Lastly, we can talk about the effect of external factors. The support that great powers have provided for authoritarian regimes for many years was considered as one of the most important reasons of those regimes’ survival. The great powers prevented the collapse of authoritarian regimes in the Middle East by intervening implicitly and sometimes explicitly. After the Cold War ended, especially the U.S. and EU appeared to be supporting democratization in the Middle East from time to time. However, this kind of policies ultimately came to an end by these countries’ supporting the status quo in a way not to put the stability, in other words their own interests, at risk. For instance, the Clinton administration put the discourse of democratization in the Middle East aside in early 1990s, following the Algerian elections. Similarly, after the first Bush administration used the aforesaid discourse as a means to legitimize the Iraqi invasion, it was revised especially after the Palestinian elections. During the second Bush administration period, this policy was completely ended.
The Arab uprisings developed through internal dynamics to a large extent.
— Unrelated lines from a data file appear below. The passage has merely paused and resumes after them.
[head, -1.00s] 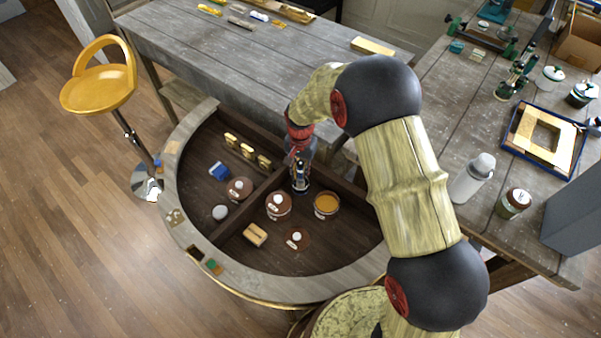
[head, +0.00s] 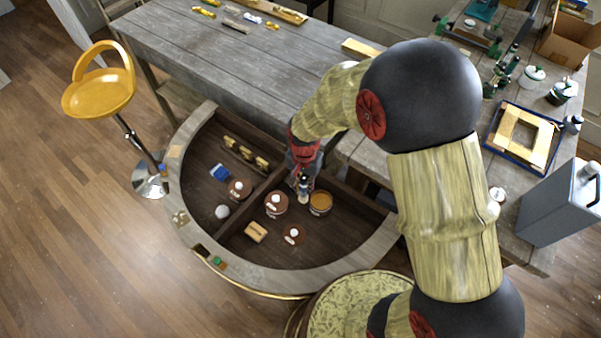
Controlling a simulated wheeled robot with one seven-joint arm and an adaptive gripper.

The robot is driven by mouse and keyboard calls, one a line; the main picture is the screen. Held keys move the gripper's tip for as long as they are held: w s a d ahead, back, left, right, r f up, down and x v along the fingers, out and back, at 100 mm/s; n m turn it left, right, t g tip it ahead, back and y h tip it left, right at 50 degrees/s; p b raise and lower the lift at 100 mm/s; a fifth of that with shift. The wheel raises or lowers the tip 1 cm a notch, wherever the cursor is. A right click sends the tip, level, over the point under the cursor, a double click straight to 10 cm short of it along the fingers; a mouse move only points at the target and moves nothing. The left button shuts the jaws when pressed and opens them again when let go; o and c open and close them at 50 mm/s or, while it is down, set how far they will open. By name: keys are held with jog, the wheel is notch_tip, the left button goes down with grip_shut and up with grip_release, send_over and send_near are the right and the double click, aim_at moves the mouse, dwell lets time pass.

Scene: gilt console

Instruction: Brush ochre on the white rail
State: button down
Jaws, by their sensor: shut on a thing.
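The open pot of ochre paint (head: 320,203) stands in the right compartment of the half-round tabletop. My gripper (head: 303,181) points down just left of and above this pot. It is shut on a slim dark and pale thing, seemingly the brush (head: 303,195); its lower end shows beside the pot's rim, and I cannot tell whether it touches it. A pale wooden frame (head: 508,124) lies in a blue-edged tray on the right-hand bench. Its rails look cream to yellow; I cannot tell which is the white rail.
Lidded brown pots (head: 276,203) and a wooden block (head: 256,232) stand near the gripper. A divider (head: 245,212) separates the compartments. A grey can (head: 560,203) stands on the right bench. A yellow stool (head: 98,95) is at left. My arm hides part of the right bench.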

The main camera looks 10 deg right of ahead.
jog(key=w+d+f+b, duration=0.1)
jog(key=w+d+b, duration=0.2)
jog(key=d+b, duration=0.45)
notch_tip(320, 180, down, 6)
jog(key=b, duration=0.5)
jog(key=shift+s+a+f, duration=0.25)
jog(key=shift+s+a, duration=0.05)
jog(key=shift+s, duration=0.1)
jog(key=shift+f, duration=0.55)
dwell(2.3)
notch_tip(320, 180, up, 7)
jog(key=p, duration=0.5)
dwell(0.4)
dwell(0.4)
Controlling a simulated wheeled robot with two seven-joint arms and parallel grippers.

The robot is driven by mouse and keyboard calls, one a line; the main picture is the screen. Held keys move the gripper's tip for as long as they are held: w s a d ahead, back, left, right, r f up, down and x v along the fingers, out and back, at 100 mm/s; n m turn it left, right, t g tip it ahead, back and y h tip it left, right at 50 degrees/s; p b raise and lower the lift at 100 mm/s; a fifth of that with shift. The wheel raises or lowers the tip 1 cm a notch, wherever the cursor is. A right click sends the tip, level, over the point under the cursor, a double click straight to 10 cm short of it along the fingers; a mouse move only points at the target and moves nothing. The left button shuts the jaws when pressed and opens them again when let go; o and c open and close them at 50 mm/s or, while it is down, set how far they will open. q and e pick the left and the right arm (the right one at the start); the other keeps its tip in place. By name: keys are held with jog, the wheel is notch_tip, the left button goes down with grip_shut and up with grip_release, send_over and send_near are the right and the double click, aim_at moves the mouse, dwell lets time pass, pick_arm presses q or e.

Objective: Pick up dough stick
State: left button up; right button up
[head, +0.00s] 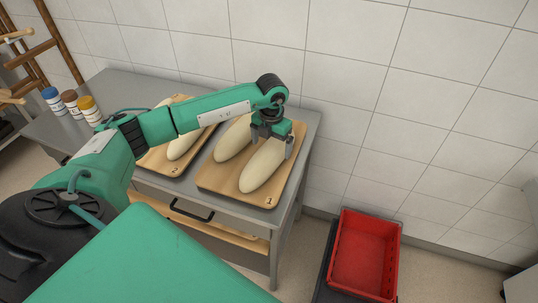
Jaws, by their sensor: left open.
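Pale, elongated dough sticks lie on wooden boards on the grey table. The nearest dough stick (263,168) is on the right board (230,187), with another dough stick (233,141) to its left. A further dough stick (184,144) lies on the left board (160,163), partly hidden by my left arm. My left gripper (272,147) points down at the upper end of the nearest stick. Its fingers are open, one to each side of that end. I cannot tell if they touch the dough. My right gripper is not in view.
The grey table (313,130) stands against a white tiled wall. Jars with blue, brown and orange lids (88,105) stand at its left. A red crate (365,253) is on the right, low down. A wooden rack (40,47) is at the far left.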

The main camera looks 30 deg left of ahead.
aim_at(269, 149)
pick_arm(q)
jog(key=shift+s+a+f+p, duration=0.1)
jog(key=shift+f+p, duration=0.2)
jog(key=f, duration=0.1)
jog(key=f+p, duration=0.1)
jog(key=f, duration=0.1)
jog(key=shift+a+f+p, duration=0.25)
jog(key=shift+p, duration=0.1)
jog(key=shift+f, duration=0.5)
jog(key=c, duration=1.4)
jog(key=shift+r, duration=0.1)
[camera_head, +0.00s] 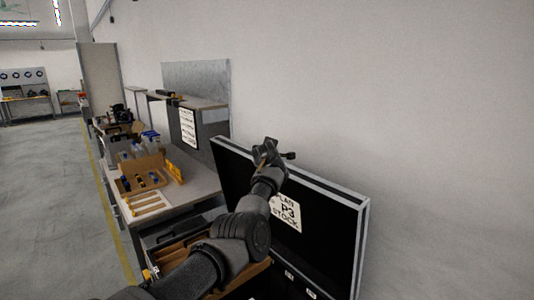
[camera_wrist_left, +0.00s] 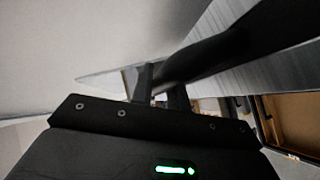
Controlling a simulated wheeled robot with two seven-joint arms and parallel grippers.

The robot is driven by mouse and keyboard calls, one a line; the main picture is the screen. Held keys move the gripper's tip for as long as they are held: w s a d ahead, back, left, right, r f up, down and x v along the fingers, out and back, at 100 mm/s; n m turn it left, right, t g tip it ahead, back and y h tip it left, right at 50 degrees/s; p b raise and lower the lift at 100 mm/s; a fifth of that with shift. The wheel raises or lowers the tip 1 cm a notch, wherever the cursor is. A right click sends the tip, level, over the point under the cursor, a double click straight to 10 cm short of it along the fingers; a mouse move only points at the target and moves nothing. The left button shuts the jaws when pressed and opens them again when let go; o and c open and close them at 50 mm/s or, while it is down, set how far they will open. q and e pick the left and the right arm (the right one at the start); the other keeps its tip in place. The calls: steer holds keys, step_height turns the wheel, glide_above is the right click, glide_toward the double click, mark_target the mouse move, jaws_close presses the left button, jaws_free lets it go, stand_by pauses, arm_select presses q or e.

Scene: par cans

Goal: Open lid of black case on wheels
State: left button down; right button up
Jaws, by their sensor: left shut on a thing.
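The black case's lid (camera_head: 325,222) stands raised and steeply tilted in the head view, with a silver metal rim and a white label (camera_head: 286,211) reading "P3 STOCK" on its inner face. Part of the case's dark interior (camera_head: 270,288) shows at the bottom edge; its wheels are out of view. My left arm reaches across the lid, and my left gripper (camera_head: 272,154) is at its top edge. In the wrist view the left gripper (camera_wrist_left: 161,88) is shut on a dark curved bar (camera_wrist_left: 210,55), which looks like the lid's handle. My right gripper is not in view.
A workbench (camera_head: 197,186) with a cardboard tray (camera_head: 142,180) and tools stands left of the case. A grey panel (camera_head: 208,85) rises behind it. A bare wall is close behind the lid on the right. Open floor (camera_head: 60,200) lies at far left.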

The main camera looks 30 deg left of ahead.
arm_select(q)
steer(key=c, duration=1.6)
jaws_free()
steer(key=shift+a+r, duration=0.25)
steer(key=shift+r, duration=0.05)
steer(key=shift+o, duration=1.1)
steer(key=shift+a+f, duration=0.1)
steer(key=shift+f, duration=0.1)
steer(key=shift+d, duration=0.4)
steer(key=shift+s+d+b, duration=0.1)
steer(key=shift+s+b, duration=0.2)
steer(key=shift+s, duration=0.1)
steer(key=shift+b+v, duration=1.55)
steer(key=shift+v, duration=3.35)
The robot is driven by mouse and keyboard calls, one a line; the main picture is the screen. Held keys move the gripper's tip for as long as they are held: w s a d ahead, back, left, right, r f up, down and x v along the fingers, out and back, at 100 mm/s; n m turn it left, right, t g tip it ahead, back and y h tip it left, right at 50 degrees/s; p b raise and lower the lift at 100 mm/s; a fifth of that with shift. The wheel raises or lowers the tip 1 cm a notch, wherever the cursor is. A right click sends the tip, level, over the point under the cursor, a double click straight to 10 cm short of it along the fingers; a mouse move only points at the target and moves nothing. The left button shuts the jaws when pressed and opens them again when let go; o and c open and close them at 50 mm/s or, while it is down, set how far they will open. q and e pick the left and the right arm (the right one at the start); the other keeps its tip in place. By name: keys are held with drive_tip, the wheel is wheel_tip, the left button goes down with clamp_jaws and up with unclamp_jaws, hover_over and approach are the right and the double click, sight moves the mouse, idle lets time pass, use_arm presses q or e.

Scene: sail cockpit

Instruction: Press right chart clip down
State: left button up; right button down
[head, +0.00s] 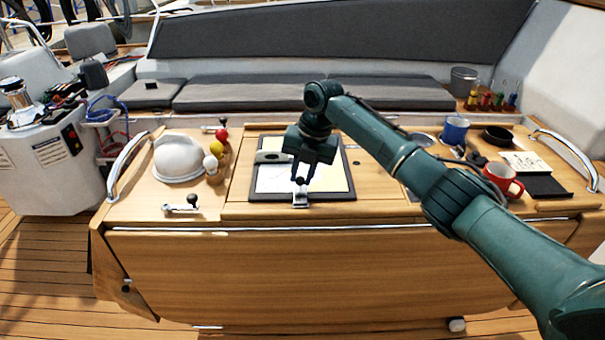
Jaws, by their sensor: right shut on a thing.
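A chart (330,178) lies on a dark-edged board (349,193) in the middle of the wooden table. A silver clip (300,201) with a dark knob sits at the board's front edge. My right gripper (301,181) reaches down over the chart from the right, its fingers shut on the clip's knob. The fingers partly hide the knob, and I cannot tell how far down the clip is. Another (217,127) is farther back. My left gripper is out of view.
A white cap-shaped object (178,158) and red, yellow and pale knobs (217,148) stand left of the board. A blue mug (455,130), a red mug (503,179) and a black tray (545,187) are at the right. Steel rails (125,165) edge the table.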

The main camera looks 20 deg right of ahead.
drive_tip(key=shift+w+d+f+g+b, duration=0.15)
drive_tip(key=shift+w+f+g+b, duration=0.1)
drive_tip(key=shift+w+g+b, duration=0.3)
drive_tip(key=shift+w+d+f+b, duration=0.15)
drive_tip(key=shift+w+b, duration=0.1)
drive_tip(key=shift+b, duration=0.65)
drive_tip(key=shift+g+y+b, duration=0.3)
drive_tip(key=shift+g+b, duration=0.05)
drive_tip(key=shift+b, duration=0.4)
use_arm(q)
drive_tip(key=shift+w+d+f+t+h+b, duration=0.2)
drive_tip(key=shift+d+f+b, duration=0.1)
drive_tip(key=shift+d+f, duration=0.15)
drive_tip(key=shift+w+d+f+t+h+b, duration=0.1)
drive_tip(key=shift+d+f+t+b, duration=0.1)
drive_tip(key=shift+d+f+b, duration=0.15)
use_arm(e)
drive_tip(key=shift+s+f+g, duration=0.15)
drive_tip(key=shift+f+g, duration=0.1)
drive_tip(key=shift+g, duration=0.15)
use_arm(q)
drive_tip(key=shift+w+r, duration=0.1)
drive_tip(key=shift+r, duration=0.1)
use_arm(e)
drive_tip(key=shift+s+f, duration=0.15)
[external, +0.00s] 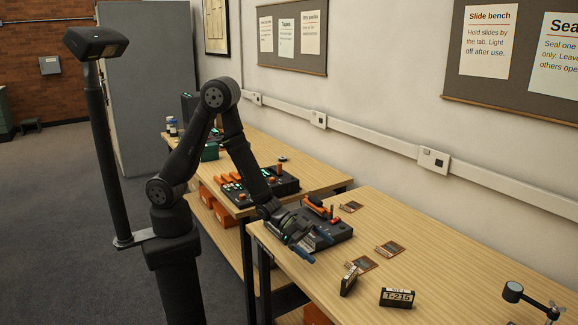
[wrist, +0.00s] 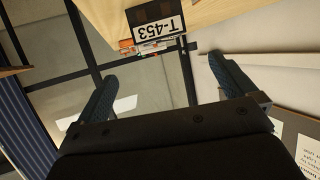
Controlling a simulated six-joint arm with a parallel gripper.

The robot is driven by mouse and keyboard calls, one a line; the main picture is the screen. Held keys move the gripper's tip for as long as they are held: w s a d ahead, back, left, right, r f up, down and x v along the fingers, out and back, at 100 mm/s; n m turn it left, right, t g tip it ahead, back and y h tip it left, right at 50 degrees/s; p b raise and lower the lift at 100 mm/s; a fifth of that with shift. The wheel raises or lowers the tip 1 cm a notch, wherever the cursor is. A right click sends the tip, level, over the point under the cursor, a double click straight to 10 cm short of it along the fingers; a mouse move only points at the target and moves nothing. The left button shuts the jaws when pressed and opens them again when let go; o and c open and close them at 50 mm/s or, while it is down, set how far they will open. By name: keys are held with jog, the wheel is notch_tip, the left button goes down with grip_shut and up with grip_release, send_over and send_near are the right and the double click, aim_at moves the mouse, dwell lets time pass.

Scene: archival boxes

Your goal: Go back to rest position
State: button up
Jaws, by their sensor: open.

Even though the international conjuncture, globalization indirectly affected these uprisings, in the final analysis, the internal dynamics launched the events. Nevertheless, after those dynamics took action, both regional and global actors mobilized to affect the aforesaid dynamics. As in Bahrain, this kind of interventions sometimes led to suppressing the uprisings, sometimes led to a civil war like in Syria, and sometimes led to the collapse of the regime as in Libya. The interventions of foreign actors were sometimes less observed. All in all, despite the fact that Arab uprisings emerged through internal socio-economic and political dynamics in those countries, the following developments started to be affected by the policies of foreign actors to a great extent. Due to all those reasons, the Arab uprisings continue to be a political phenomenon that can be evolved into such complex and different directions.